## START

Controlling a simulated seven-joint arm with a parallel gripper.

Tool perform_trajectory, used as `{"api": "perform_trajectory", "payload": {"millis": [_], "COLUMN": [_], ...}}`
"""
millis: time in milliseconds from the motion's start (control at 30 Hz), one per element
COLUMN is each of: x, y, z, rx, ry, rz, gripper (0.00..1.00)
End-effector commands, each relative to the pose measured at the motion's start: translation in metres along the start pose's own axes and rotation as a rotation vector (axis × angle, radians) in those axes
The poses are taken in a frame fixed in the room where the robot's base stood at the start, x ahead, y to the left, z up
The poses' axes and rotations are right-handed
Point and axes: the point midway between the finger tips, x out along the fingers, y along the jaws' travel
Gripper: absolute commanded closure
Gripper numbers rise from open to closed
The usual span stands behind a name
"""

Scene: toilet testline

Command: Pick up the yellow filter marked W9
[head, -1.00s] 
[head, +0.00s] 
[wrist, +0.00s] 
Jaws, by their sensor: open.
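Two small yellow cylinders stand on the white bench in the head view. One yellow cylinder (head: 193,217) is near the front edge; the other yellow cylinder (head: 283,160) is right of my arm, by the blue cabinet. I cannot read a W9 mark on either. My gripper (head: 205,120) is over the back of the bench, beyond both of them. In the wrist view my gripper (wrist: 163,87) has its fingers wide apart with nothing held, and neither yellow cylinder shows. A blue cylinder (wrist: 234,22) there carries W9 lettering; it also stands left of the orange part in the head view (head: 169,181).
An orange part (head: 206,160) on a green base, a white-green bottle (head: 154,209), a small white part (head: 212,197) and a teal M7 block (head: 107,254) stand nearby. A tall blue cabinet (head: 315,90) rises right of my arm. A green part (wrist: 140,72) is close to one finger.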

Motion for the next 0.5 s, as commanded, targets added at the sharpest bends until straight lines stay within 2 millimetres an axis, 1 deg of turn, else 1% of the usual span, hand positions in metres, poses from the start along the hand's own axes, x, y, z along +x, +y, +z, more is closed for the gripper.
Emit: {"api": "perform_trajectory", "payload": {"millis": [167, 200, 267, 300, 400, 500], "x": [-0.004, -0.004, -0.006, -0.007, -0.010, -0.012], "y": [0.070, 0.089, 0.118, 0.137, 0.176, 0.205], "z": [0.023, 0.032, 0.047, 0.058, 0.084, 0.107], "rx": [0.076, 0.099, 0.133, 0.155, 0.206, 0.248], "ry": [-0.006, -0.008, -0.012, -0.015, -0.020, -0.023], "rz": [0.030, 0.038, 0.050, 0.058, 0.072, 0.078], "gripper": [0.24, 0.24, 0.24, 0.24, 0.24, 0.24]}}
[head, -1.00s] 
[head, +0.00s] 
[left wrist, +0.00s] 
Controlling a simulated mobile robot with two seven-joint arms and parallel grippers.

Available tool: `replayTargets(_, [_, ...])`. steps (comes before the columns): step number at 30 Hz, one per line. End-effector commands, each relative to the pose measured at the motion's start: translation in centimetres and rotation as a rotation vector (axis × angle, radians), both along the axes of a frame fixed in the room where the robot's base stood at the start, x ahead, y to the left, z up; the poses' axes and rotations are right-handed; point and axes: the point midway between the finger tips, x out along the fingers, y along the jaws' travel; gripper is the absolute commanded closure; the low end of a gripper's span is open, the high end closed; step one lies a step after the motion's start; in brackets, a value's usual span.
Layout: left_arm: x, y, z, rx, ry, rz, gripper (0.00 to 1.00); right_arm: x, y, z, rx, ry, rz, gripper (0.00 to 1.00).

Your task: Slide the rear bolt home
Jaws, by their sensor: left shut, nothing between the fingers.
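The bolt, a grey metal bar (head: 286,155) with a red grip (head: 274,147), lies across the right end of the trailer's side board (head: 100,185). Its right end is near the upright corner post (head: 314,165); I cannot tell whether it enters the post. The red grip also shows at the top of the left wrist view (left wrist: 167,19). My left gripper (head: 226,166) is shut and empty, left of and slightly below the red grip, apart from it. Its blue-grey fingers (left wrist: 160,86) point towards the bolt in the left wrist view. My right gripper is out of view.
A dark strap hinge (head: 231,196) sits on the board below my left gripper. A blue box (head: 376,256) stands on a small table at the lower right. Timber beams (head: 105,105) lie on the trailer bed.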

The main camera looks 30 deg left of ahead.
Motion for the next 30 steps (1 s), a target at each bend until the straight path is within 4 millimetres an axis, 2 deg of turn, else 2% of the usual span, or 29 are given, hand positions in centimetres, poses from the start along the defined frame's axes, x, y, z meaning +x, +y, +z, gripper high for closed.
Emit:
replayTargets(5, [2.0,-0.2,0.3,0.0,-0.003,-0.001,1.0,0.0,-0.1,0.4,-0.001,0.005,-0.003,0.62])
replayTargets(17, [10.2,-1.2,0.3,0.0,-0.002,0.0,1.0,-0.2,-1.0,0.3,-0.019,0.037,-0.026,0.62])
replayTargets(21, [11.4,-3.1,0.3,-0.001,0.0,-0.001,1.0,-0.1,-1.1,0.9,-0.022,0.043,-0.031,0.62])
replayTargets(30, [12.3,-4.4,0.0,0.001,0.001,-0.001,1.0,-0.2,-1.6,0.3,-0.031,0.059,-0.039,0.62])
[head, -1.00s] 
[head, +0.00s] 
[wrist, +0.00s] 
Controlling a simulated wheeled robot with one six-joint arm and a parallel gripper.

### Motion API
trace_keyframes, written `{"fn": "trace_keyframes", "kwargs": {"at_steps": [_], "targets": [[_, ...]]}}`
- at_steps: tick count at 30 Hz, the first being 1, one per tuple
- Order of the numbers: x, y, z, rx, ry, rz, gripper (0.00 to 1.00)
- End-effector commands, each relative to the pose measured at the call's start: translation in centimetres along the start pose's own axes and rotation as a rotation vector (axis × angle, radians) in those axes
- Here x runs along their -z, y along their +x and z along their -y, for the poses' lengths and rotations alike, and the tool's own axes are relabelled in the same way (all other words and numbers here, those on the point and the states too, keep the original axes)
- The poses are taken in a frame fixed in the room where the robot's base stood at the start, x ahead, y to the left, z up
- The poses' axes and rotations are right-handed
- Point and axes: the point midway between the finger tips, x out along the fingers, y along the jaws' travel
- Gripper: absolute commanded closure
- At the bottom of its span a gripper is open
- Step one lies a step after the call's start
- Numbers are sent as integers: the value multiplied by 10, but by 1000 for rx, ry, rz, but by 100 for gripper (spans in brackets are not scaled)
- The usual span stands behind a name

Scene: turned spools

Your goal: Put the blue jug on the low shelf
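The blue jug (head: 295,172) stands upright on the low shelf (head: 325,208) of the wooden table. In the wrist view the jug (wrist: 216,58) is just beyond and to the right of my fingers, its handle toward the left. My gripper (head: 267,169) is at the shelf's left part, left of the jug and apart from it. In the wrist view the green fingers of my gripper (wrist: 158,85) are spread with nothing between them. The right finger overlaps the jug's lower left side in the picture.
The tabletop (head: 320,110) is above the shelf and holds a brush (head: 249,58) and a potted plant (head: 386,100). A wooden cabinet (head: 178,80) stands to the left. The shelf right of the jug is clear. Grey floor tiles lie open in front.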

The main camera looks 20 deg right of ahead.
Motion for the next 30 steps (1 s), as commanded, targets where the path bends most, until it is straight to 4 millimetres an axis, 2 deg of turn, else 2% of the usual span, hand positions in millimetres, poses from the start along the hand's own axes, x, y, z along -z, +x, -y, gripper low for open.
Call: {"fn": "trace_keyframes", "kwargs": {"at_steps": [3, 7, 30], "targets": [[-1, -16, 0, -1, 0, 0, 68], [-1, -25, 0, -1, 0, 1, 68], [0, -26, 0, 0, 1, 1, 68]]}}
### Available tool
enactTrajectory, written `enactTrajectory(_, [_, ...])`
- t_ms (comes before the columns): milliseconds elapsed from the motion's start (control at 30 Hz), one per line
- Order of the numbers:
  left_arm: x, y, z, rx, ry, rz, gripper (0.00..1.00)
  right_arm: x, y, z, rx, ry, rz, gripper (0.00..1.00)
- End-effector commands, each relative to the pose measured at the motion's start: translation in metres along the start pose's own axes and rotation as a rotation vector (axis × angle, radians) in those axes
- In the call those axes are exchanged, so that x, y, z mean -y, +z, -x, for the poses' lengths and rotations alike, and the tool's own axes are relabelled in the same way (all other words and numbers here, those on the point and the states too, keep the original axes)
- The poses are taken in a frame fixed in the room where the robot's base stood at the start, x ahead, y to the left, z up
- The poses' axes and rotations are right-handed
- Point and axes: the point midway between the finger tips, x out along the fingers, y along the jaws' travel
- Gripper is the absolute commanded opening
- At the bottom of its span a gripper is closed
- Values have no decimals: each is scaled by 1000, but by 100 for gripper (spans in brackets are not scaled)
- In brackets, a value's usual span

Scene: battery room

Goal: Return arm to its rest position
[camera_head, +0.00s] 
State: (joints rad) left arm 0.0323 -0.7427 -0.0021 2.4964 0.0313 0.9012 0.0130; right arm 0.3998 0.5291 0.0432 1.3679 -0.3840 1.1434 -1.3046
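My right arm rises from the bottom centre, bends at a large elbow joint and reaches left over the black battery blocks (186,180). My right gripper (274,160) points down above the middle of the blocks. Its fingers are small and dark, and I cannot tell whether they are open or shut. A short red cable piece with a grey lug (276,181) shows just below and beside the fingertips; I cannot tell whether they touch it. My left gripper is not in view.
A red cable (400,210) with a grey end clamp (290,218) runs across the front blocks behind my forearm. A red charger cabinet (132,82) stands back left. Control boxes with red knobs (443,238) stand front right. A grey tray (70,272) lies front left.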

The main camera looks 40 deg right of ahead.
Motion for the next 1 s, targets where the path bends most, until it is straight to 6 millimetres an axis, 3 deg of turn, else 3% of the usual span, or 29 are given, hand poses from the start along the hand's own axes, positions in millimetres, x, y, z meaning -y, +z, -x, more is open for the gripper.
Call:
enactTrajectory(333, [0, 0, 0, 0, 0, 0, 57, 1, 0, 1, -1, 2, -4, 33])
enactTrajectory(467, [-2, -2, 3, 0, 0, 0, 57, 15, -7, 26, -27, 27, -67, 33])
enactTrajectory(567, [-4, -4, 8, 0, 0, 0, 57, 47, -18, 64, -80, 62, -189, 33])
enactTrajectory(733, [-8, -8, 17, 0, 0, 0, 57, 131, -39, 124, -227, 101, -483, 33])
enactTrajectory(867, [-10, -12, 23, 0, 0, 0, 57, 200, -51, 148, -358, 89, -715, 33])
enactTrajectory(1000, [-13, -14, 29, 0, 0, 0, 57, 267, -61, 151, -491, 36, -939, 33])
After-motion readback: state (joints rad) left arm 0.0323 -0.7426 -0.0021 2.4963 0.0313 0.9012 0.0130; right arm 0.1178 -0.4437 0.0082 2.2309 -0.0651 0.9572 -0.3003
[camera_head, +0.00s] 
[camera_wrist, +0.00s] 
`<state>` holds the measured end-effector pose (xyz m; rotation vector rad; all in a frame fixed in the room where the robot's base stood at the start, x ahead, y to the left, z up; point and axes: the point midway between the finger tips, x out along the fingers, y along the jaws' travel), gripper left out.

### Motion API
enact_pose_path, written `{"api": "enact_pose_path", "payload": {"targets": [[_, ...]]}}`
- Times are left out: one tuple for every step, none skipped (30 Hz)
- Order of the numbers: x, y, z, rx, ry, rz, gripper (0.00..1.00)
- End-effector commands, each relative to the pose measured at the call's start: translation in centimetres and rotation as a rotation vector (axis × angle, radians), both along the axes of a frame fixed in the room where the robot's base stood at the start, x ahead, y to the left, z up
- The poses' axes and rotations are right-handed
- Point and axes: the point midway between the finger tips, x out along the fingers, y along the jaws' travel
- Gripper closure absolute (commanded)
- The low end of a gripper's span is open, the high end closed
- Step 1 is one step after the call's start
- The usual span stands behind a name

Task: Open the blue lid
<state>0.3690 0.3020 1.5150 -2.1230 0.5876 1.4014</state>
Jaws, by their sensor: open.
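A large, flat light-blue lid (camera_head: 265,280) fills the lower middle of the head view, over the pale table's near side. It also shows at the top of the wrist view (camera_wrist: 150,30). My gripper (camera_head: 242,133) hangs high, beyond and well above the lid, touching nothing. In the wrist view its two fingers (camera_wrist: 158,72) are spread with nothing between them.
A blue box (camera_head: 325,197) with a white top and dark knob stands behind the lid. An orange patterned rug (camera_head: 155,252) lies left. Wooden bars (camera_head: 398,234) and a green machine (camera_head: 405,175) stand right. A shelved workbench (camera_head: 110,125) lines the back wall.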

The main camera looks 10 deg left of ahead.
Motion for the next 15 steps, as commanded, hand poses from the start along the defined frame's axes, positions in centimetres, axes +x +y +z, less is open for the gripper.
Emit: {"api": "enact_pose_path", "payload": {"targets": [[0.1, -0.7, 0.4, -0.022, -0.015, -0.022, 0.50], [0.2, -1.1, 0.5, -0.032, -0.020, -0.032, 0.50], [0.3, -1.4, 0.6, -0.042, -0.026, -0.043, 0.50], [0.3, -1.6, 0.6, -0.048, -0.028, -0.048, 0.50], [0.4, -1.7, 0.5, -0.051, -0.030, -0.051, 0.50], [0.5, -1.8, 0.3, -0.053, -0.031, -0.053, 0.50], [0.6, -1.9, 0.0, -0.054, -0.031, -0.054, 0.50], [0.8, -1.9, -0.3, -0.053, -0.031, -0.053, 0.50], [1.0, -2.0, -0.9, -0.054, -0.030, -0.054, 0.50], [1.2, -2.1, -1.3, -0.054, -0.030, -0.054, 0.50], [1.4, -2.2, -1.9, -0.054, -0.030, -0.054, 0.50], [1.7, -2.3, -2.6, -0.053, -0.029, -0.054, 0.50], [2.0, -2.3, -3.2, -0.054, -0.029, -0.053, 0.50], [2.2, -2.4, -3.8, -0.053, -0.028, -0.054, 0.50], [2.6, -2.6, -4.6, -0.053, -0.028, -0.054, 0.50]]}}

## END

- _Written exercise_:
Tally the lines in the listing that hold "main" and report the number alone.

- _Expected answer_:
4